As far as Ehrman is concerned, evangelicals are committing a methodological howler. ‘You’ve moved from history to faith,’ he objects. ‘You can show historically that people claimed they saw Jesus alive afterwards, you can draw the conclusion that they probably believed it. But if you yourself agree that Jesus was raised from the dead, you are saying that was an act of God in history. What you are doing is no longer history – it’s faith.’
FOLLOWING THE EVIDENCE
There’s the rub. For some people, no explanation (including ones with supernatural implications) should be off limits, while a sceptic such as Ehrman will always insist that the standard rules of historical enquiry can’t be suspended for believers.
Christians are often accused of believing things on ‘blind faith’. In reality however, faith is about trusting in something that we have good reasons for (1 Peter 3:15). Whether we are believers or atheists, don’t we all bring our biases to the evidence, ruling out (or ruling in) certain explanations in the process? In this new series we’ll be aiming to hear the best objections to faith from Christianity’s leading critics, and find out what reasons we can give for the hope within us.
For many of those who are open to the possibility of God, the resurrection will remain the best explanation for the historical facts.
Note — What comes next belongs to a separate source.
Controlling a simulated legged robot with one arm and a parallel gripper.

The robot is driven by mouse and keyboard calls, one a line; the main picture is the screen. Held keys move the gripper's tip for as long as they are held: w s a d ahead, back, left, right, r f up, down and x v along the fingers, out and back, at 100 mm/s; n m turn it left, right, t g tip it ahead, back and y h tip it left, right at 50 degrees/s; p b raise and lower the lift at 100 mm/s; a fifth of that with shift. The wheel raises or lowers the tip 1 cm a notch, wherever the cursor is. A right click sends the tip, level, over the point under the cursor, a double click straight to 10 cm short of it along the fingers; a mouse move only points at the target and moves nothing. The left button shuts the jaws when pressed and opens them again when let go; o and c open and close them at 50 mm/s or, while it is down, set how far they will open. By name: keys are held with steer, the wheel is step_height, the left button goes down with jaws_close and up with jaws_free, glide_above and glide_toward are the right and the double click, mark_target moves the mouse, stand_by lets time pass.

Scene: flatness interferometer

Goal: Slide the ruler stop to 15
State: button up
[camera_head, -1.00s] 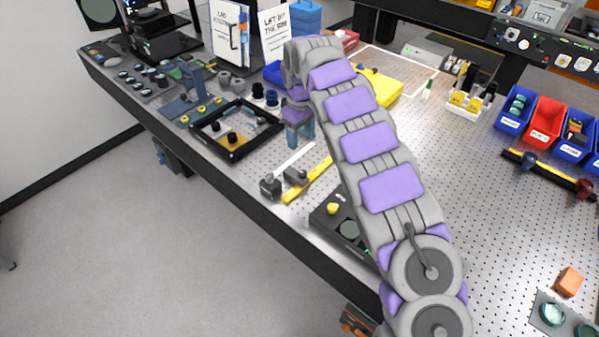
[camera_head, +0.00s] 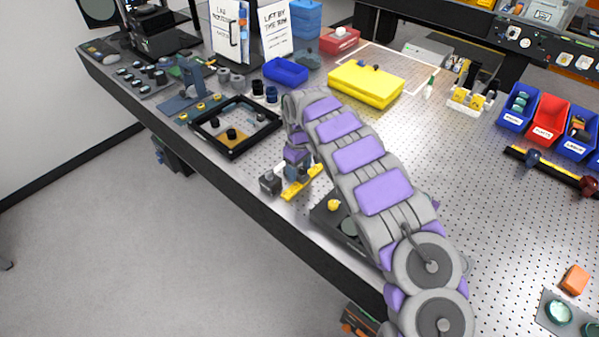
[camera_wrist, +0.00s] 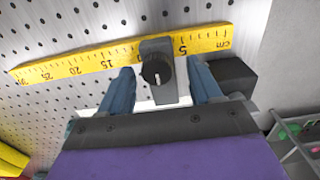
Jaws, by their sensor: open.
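The yellow ruler (camera_wrist: 80,69) crosses the wrist view, with its cm end at the right and 30 at the left. The grey ruler stop (camera_wrist: 158,47) with a black knob sits across it between the 5 and 15 marks and covers the marks there. My gripper (camera_wrist: 160,68) is open, with one blue finger on each side of the stop. Gaps seem to show between fingers and stop; contact is not clear. In the head view, my gripper (camera_head: 296,174) is low over the ruler (camera_head: 310,178) and hides the stop.
A dark block (camera_head: 270,183) stands by the ruler's cm end, near the table's front edge. A black device with a yellow knob (camera_head: 334,205) is to the right. A black square frame (camera_head: 236,150) lies to the left.

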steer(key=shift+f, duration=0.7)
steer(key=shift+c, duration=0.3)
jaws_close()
I don’t think that makes them bad historians but normal people who are willing to follow where the evidence leads. In this case, to an empty tomb.
Whether they are Christians or not, the majority of New Testament scholars agree that:
Jesus’ tomb was found empty by a group of his women followers. Since female testimony had less value than male this aspect of the story wouldn’t have been invented.
Different individuals and groups had experiences they believed were of Jesus alive after his death.
The original disciples suddenly came to believe in the resurrection, despite it contradicting their Jewish expectations.